Le coach du Real Madrid, Mourinho, avait dit en conférence qu’au Milan AC, il ne craignait qu’Inzaghi. Certains avaient sous-estimé son avertissement. Ils ne le font plus maintenant.


Ce mince braconnier, souvent invisible comme un fantôme, a toujours marqué des buts importants dans une carrière de 19 années de travail quotidien à Piacenza, Parme, Atlanta, Juventus et maintenant Milan AC. Son secret ? Il le résume lui-même : « Je me connais et j'ai mes routines », a-t-il dit après le match. « Ce qui change c'est que plus le temps passe, plus il faut travailler pour être au top. »
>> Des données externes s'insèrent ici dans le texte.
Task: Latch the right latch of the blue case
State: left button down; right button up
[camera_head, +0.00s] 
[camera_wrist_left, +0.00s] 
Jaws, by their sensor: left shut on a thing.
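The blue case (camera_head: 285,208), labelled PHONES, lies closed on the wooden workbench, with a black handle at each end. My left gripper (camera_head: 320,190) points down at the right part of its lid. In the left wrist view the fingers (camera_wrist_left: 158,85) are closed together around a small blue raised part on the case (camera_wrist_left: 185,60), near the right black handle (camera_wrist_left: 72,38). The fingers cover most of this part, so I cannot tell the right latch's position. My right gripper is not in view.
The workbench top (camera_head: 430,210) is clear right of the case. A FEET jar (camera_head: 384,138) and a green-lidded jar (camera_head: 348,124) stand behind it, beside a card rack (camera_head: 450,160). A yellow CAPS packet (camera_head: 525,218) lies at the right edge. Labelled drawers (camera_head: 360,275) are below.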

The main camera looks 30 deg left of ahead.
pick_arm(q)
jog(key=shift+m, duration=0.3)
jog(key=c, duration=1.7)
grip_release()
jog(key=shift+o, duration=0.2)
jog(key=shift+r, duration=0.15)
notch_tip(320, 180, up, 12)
Ainsi, Inzaghi, avec sa philosophie, brille et brise des records. Avec le doublé du mercredi, il a battu les records de deux grands Européens - Gerd Müller et Marco van Basten - en une seule nuit à Milan. Ca fait 70 buts marqués en Coupe d’Europe, un but de plus que Müller et 125 buts réalisés sous le maillot Rossonero. Plus que Marco Van Basten (124 buts).


Bref, pour rester au sommet de son art, Inzaghi redouble ses efforts chaque jour. Feindouno, lui, préfère s’exiler dans un championnat de bas niveau mais, très lucratif ! ... Le foot, incontestablement, a de philosophies distinctes.